Although Alejandro Moreno had trouble scoring goals and plays the same position as the Union’s most exciting players, it will be disappointing if he’s not on the team next season. When asked about his expectations coming into this season, Moreno responded with the plural “we, ” and that’s significant. “We wanted to put a competitive product on the field,” Moreno said, “and wanted to know, can we lay a foundation for success?”

There will be plenty of playing time up for grabs next year. Both the young players who get that time and those who don’t will need a player like Moreno around to teach them how to handle success and adversity.

His value as a mentor and a leader cannot be questioned, but it’s unclear what Moreno’s on-field role will be going forward. Can he count on another 2,000 minutes of playing time? With Le Toux in the crosshairs of every defense in the league, Philadelphia will need a big increase in production from the rest of their strikers. Moreno can still be effective, but if the Union persist with their fast-paced, high movement style he may be more useful as a substitute than as a 60-90 minute player. That said, there isn’t anybody else on the team who can play the holding striker role with nearly the intelligence of Moreno, and he may be the perfect starting striker for tough away matches.

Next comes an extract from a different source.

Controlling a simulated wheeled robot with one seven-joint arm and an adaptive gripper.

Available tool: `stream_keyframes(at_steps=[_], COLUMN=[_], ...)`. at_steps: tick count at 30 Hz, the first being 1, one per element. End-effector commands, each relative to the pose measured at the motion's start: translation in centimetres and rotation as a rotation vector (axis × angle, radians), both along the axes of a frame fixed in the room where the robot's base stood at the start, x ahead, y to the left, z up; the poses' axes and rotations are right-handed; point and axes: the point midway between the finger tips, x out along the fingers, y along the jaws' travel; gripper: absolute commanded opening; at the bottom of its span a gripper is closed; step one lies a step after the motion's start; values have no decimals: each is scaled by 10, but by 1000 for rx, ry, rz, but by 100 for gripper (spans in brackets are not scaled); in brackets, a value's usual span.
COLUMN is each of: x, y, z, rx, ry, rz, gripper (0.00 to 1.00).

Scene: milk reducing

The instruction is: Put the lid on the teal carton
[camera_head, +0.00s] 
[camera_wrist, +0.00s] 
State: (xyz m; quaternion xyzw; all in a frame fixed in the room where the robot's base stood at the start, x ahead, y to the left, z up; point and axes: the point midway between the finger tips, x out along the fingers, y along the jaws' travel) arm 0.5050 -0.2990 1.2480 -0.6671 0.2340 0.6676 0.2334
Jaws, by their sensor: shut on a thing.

Moreno can be frustrating to watch, especially on a Union squad that seems built around pace. But on a young team that lacked consistency and struggled with mental toughness, he may be indispensable.

One Comment

  1. Ed Farnsworth says:

    Excellent review of Moreno’s season and his impact on and of the field. I was one of many who questioned his effectiveness as a striker. After listening to the KYW/PSP podcast with him several weeks ago I saw Moreno in a new light. So much of what we see on the pitch occurs because of what happens in practice and in the locker room and I have no doubt that Moreno is one of the too easily overlooked leaders on the squad. I truly hope he is with the team in 2011 and I look forward to his coaching career when he retires from playing the game. He’d be a natural.